--- BEGIN ---

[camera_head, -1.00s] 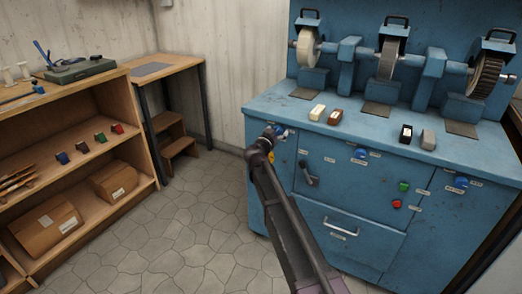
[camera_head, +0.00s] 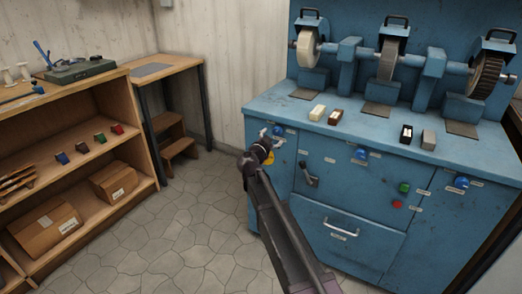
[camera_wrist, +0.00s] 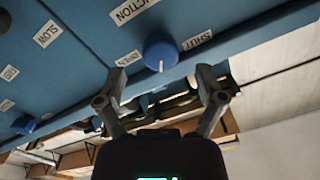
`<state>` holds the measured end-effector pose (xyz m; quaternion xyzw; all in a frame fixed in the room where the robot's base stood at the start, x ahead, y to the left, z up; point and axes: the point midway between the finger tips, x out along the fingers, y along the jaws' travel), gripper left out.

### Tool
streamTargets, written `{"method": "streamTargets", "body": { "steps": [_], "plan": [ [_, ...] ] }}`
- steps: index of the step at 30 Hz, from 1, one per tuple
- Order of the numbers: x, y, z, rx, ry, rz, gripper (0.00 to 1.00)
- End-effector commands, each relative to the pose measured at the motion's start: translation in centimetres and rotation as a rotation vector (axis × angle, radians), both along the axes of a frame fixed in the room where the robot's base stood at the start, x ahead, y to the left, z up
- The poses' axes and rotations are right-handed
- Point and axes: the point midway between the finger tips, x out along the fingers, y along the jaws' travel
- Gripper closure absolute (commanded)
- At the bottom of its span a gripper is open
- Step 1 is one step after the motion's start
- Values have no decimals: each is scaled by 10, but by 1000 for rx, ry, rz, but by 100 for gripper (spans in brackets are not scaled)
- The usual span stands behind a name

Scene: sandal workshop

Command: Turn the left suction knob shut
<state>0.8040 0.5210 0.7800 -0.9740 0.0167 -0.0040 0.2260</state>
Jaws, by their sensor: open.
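The left suction knob is a round blue knob (camera_wrist: 160,50) on the blue cabinet front. Its white pointer line aims down in the wrist view, between a "SHUT" label (camera_wrist: 197,40) and a smaller label (camera_wrist: 128,58) that I cannot read. My gripper (camera_wrist: 162,72) is open, its fingertips to either side of and just below the knob, with nothing between them. I cannot tell whether they touch the panel. In the head view the knob (camera_head: 278,131) sits at the cabinet's upper left, with my gripper (camera_head: 267,136) at its left.
A yellow part (camera_head: 268,157) shows beside my wrist. The cabinet (camera_head: 340,180) also bears a dark lever (camera_head: 310,178), other blue knobs (camera_head: 361,154), a green button (camera_head: 404,188) and a drawer handle (camera_head: 341,229). A wooden shelf (camera_head: 85,200) stands left; the floor between is clear.

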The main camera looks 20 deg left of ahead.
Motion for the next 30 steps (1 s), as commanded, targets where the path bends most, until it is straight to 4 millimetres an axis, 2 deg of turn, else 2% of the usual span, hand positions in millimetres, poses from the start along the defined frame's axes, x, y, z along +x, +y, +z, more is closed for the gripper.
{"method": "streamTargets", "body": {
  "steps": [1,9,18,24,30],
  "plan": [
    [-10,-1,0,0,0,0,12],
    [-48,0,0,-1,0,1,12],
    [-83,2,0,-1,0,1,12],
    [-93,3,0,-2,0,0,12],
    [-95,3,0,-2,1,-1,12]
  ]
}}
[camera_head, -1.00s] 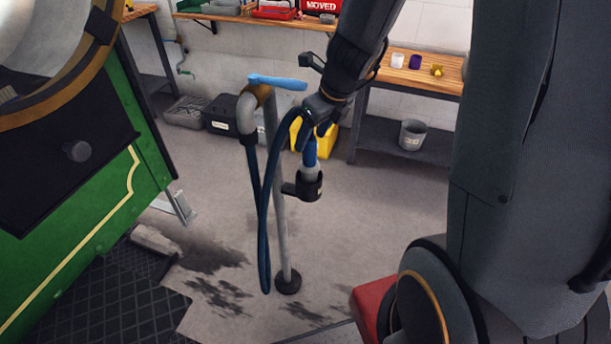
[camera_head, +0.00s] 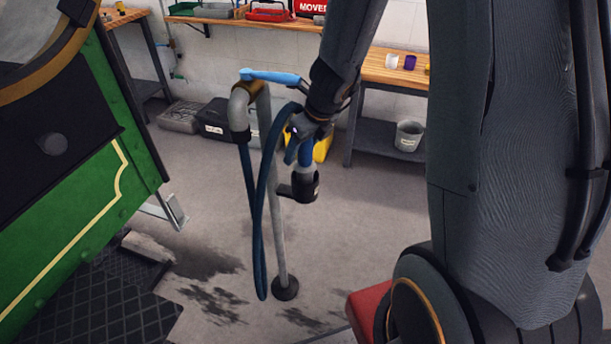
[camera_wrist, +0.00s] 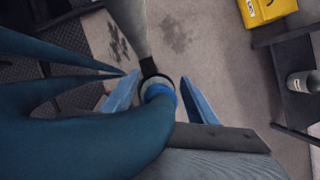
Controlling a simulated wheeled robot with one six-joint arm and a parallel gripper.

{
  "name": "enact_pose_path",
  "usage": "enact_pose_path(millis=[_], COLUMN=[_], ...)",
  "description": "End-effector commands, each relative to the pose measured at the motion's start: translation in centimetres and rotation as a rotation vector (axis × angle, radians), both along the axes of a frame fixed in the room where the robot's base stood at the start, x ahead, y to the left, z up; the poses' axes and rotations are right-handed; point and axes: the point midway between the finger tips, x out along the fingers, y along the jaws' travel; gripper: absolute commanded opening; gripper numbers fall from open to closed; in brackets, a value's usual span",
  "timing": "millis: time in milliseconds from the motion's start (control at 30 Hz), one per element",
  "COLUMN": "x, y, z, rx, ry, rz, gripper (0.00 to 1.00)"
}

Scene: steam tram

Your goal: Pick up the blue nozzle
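The blue nozzle (camera_head: 306,157) sits upright in a black cup holder (camera_head: 305,188) on the side of a grey standpipe (camera_head: 279,220). A dark blue hose (camera_head: 263,215) hangs in a loop from the pipe's bend and runs up to my gripper. My gripper (camera_head: 305,148) is at the nozzle's upper part, above the holder, and partly hides it. In the wrist view the gripper's two fingers (camera_wrist: 160,92) are spread on either side of the nozzle (camera_wrist: 159,91), with a visible gap on the right. The hose (camera_wrist: 90,145) covers much of that view.
A light-blue lever (camera_head: 272,77) tops the standpipe, close left of my arm. A green tram body (camera_head: 60,235) stands at left. A workbench (camera_head: 395,75) with cups is behind, with a grey bucket (camera_head: 408,135) on its shelf. A yellow box (camera_head: 322,147) is behind the gripper.

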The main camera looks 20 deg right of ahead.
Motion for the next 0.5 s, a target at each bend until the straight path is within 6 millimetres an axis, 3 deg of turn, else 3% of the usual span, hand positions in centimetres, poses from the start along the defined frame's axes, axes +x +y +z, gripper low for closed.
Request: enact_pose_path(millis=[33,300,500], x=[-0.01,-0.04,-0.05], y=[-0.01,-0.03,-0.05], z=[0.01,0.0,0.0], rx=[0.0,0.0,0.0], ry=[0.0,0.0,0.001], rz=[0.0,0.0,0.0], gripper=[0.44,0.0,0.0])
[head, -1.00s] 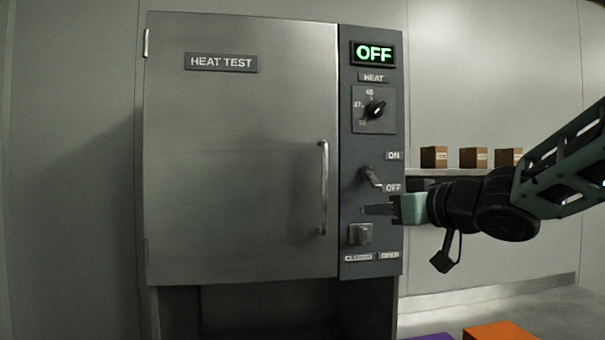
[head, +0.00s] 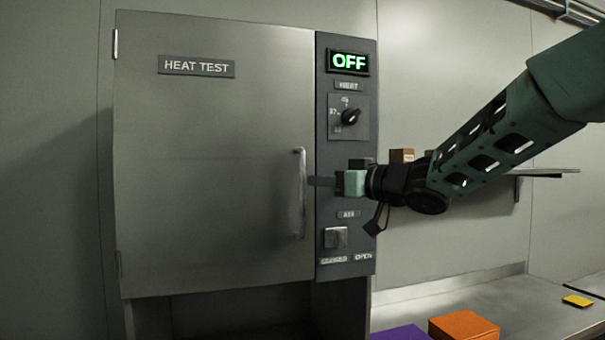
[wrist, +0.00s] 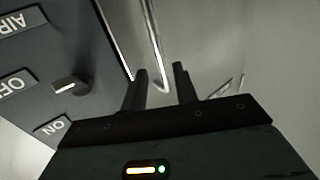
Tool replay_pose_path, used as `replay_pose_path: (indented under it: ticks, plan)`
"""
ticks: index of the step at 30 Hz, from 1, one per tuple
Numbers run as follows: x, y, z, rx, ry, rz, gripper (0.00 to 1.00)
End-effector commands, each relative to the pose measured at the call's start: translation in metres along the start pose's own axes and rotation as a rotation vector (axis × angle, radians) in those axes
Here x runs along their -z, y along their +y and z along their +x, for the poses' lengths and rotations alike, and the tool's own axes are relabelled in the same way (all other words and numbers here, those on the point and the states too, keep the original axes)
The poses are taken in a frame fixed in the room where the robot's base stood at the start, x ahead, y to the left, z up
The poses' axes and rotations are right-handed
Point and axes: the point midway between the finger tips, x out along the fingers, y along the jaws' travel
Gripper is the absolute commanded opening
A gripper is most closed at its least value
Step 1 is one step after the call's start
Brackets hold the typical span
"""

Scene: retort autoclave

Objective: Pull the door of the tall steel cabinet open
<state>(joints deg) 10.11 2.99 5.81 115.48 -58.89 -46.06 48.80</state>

--- END ---

All the lines above are to be reproduced exactly, except the pictures.

[camera_head, -1.00s] 
[camera_head, +0.00s] 
[camera_wrist, +0.00s] 
`<state>` holds the measured end-effector pose (xyz m; quaternion xyzw; all in a frame fixed in the room where the robot's base stood at the start, x ahead, y to the left, z up; point and axes: the point midway between the finger tips, x out along the fingers, y along the jaws' travel), gripper left out.

### Tool
streamTargets, written `{"method": "streamTargets", "body": { "steps": [_], "plan": [ [_, ...] ] }}`
- steps: index of the step at 30 Hz, from 1, one per tuple
- Order of the numbers: x, y, z, rx, ry, rz, gripper (0.00 to 1.00)
- End-effector commands, each relative to the pose measured at the motion's start: translation in centimetres and rotation as a rotation vector (axis × angle, radians), both along the axes of a frame fixed in the room where the robot's base stood at the start, x ahead, y to the left, z up
- The poses' axes and rotations are right-handed
- Point and axes: the point midway between the finger tips, x out along the fingers, y along the jaws' travel
- Gripper closure absolute (commanded)
- At the bottom of its span a gripper is open
- Step 1 is one step after the motion's start
- Values have no decimals: each is scaled by 10, but by 1000 for rx, ry, rz, but by 100 for gripper (spans in brackets are not scaled)
- The usual span stands behind a name

Scene: sandal workshop

Command: Turn the left suction knob shut
<state>0.8040 0.5210 0.7800 -0.9740 0.0167 -0.0040 0.2260</state>
Jaws, by their sensor: open.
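The left suction knob is a round blue knob (camera_wrist: 160,50) on the blue cabinet front. Its white pointer line aims down in the wrist view, between a "SHUT" label (camera_wrist: 197,40) and a smaller label (camera_wrist: 128,58) that I cannot read. My gripper (camera_wrist: 162,72) is open, its fingertips to either side of and just below the knob, with nothing between them. I cannot tell whether they touch the panel. In the head view the knob (camera_head: 278,131) sits at the cabinet's upper left, with my gripper (camera_head: 267,136) at its left.
A yellow part (camera_head: 268,157) shows beside my wrist. The cabinet (camera_head: 340,180) also bears a dark lever (camera_head: 310,178), other blue knobs (camera_head: 361,154), a green button (camera_head: 404,188) and a drawer handle (camera_head: 341,229). A wooden shelf (camera_head: 85,200) stands left; the floor between is clear.

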The main camera looks 20 deg left of ahead.
Motion for the next 30 steps (1 s), as commanded, targets where the path bends most, until it is straight to 4 millimetres an axis, 2 deg of turn, else 2% of the usual span, hand positions in millimetres, poses from the start along the defined frame's axes, x, y, z along +x, +y, +z, more is closed for the gripper.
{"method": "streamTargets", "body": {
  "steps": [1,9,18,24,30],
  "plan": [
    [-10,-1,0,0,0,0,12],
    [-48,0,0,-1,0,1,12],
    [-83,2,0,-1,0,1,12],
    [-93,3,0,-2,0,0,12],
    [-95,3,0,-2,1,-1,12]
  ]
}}
[camera_head, -1.00s] 
[camera_head, +0.00s] 
[camera_wrist, +0.00s] 
Controlling a simulated wheeled robot with one six-joint arm and a parallel gripper.

{
  "name": "enact_pose_path",
  "usage": "enact_pose_path(millis=[_], COLUMN=[_], ...)",
  "description": "End-effector commands, each relative to the pose measured at the motion's start: translation in centimetres and rotation as a rotation vector (axis × angle, radians), both along the axes of a frame fixed in the room where the robot's base stood at the start, x ahead, y to the left, z up; the poses' axes and rotations are right-handed; point and axes: the point midway between the finger tips, x out along the fingers, y along the jaws' travel; gripper: absolute commanded opening; gripper numbers fall from open to closed; in brackets, a value's usual span",
  "timing": "millis: time in milliseconds from the motion's start (control at 30 Hz), one per element",
  "COLUMN": "x, y, z, rx, ry, rz, gripper (0.00 to 1.00)"
}

Scene: steam tram

Your goal: Pick up the blue nozzle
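The blue nozzle (camera_head: 306,157) sits upright in a black cup holder (camera_head: 305,188) on the side of a grey standpipe (camera_head: 279,220). A dark blue hose (camera_head: 263,215) hangs in a loop from the pipe's bend and runs up to my gripper. My gripper (camera_head: 305,148) is at the nozzle's upper part, above the holder, and partly hides it. In the wrist view the gripper's two fingers (camera_wrist: 160,92) are spread on either side of the nozzle (camera_wrist: 159,91), with a visible gap on the right. The hose (camera_wrist: 90,145) covers much of that view.
A light-blue lever (camera_head: 272,77) tops the standpipe, close left of my arm. A green tram body (camera_head: 60,235) stands at left. A workbench (camera_head: 395,75) with cups is behind, with a grey bucket (camera_head: 408,135) on its shelf. A yellow box (camera_head: 322,147) is behind the gripper.

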The main camera looks 20 deg right of ahead.
Motion for the next 0.5 s, a target at each bend until the straight path is within 6 millimetres an axis, 3 deg of turn, else 3% of the usual span, hand positions in centimetres, poses from the start along the defined frame's axes, axes +x +y +z, gripper low for closed.
Request: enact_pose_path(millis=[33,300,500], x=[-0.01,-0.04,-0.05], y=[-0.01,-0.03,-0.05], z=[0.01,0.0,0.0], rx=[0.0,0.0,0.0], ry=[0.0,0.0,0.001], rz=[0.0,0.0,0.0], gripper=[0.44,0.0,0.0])
[head, -1.00s] 
[head, +0.00s] 
[wrist, +0.00s] 
Tool replay_pose_path, used as `replay_pose_path: (indented under it: ticks, plan)`
"""
ticks: index of the step at 30 Hz, from 1, one per tuple
Numbers run as follows: x, y, z, rx, ry, rz, gripper (0.00 to 1.00)
End-effector commands, each relative to the pose measured at the call's start: translation in metres along the start pose's own axes and rotation as a rotation vector (axis × angle, radians) in those axes
Here x runs along their -z, y along their +y and z along their +x, for the poses' lengths and rotations alike, and the tool's own axes are relabelled in the same way (all other words and numbers here, those on the point and the states too, keep the original axes)
The poses are taken in a frame fixed in the room where the robot's base stood at the start, x ahead, y to the left, z up
The poses' axes and rotations are right-handed
Point and axes: the point midway between the finger tips, x out along the fingers, y along the jaws' travel
Gripper is the absolute commanded opening
A gripper is most closed at its least value
Step 1 is one step after the call's start
Brackets hold the typical span
"""

Scene: retort autoclave

Objective: Pull the door of the tall steel cabinet open
<state>(joints deg) 10.11 2.99 5.81 115.48 -58.89 -46.06 48.80</state>

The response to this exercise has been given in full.